(PROBLEM DESCRIPTION)
Each line that follows should be printed again exactly as it stands.
___ MATERIAL PROVIDED
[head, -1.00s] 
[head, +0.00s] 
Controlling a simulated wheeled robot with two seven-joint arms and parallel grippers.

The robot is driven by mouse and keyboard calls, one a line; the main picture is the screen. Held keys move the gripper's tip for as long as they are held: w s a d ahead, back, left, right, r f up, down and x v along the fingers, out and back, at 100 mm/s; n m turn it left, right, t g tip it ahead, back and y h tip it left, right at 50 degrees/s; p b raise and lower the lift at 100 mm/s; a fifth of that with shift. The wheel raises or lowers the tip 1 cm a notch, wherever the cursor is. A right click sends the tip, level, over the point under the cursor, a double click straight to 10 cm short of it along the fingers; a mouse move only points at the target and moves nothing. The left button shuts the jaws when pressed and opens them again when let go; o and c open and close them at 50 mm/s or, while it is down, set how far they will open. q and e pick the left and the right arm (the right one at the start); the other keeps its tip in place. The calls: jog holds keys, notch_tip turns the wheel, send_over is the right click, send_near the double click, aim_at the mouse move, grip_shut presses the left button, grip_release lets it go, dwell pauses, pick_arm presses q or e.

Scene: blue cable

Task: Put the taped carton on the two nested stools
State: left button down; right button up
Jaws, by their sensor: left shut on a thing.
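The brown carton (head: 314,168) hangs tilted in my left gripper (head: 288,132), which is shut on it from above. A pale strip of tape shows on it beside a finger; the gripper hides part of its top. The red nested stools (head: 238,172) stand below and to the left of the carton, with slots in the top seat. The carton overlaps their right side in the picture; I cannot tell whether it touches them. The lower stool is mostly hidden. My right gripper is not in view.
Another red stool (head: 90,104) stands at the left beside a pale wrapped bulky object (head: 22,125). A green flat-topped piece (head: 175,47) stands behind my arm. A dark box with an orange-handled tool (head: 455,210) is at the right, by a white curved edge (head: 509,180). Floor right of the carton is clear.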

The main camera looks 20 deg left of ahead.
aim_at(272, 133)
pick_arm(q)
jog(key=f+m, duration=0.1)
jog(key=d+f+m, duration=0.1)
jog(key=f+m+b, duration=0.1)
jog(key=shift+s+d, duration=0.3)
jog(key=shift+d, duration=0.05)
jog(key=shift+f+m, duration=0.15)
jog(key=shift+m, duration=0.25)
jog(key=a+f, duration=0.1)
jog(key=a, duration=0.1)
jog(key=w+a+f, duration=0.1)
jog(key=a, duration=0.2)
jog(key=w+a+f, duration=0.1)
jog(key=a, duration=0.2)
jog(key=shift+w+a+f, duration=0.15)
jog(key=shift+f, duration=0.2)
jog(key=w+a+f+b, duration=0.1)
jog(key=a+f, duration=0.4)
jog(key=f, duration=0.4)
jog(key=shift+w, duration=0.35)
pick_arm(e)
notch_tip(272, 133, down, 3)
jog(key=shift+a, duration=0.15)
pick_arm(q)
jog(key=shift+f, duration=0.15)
______
(COMPLETE RESPONSE)
[head, -1.00s] 
[head, +0.00s] 
Controlling a simulated wheeled robot with two seven-joint arms and parallel grippers.

The robot is driven by mouse and keyboard calls, one a line; the main picture is the screen. Held keys move the gripper's tip for as long as they are held: w s a d ahead, back, left, right, r f up, down and x v along the fingers, out and back, at 100 mm/s; n m turn it left, right, t g tip it ahead, back and y h tip it left, right at 50 degrees/s; p b raise and lower the lift at 100 mm/s; a fifth of that with shift. The wheel raises or lowers the tip 1 cm a notch, wherever the cursor is. A right click sends the tip, level, over the point under the cursor, a double click straight to 10 cm short of it along the fingers; a mouse move only points at the target and moves nothing. The left button shuts the jaws when pressed and opens them again when let go; o and c open and close them at 50 mm/s or, while it is down, set how far they will open. q and e pick the left and the right arm (the right one at the start); the other keeps its tip in place. The calls: jog holds keys, notch_tip turns the wheel, send_over is the right click, send_near the double click, aim_at the mouse move, grip_shut presses the left button, grip_release lets it go, dwell pauses, pick_arm presses q or e.

Scene: blue cable

Task: Put the taped carton on the two nested stools
State: left button down; right button up
Jaws, by their sensor: left shut on a thing.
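The brown carton (head: 314,168) hangs tilted in my left gripper (head: 288,132), which is shut on it from above. A pale strip of tape shows on it beside a finger; the gripper hides part of its top. The red nested stools (head: 238,172) stand below and to the left of the carton, with slots in the top seat. The carton overlaps their right side in the picture; I cannot tell whether it touches them. The lower stool is mostly hidden. My right gripper is not in view.
Another red stool (head: 90,104) stands at the left beside a pale wrapped bulky object (head: 22,125). A green flat-topped piece (head: 175,47) stands behind my arm. A dark box with an orange-handled tool (head: 455,210) is at the right, by a white curved edge (head: 509,180). Floor right of the carton is clear.

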The main camera looks 20 deg left of ahead.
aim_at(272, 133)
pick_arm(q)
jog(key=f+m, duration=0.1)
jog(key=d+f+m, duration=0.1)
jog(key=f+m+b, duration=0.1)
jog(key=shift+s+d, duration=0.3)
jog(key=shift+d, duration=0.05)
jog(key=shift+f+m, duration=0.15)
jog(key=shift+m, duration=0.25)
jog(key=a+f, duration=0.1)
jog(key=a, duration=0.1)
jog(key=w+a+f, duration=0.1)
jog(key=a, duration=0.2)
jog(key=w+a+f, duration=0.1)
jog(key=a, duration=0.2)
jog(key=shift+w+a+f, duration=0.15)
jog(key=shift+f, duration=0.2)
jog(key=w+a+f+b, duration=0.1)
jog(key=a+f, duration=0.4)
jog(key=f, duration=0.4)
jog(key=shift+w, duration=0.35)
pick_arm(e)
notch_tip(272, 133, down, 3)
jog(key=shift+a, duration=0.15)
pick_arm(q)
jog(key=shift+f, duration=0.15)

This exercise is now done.